- _RECORDS FOR THE TASK_
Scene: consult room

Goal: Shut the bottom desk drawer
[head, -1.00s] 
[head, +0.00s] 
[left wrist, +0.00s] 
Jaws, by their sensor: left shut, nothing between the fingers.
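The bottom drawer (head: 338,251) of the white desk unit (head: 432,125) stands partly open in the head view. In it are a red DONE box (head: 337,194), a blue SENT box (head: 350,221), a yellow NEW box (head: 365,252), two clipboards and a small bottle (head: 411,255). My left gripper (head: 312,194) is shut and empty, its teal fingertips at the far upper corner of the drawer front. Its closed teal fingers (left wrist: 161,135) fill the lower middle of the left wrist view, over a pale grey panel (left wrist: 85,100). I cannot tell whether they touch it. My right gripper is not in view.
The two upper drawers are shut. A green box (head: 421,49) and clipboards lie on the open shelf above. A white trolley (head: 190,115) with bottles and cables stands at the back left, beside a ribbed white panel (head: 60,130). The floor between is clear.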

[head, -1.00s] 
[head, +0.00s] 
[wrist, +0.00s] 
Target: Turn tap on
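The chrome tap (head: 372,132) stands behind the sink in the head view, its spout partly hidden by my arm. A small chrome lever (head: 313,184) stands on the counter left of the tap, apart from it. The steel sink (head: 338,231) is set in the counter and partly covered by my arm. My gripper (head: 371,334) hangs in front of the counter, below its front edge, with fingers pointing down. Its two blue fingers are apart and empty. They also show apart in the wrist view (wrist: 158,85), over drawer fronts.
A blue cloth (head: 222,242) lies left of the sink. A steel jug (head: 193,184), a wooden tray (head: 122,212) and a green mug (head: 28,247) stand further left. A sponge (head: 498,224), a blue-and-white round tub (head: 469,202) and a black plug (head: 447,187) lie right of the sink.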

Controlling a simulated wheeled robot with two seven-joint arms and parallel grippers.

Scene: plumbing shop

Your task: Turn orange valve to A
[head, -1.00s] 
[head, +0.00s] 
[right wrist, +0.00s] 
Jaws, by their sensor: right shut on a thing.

- _GIVEN INSTRUCTION_
Please output the exact lines of the records above, beginning with the first and stopping after the line that holds "[left wrist, +0.00s]", and nothing else.

- _THE RESULT_
Scene: consult room

Goal: Shut the bottom desk drawer
[head, -1.00s] 
[head, +0.00s] 
[left wrist, +0.00s] 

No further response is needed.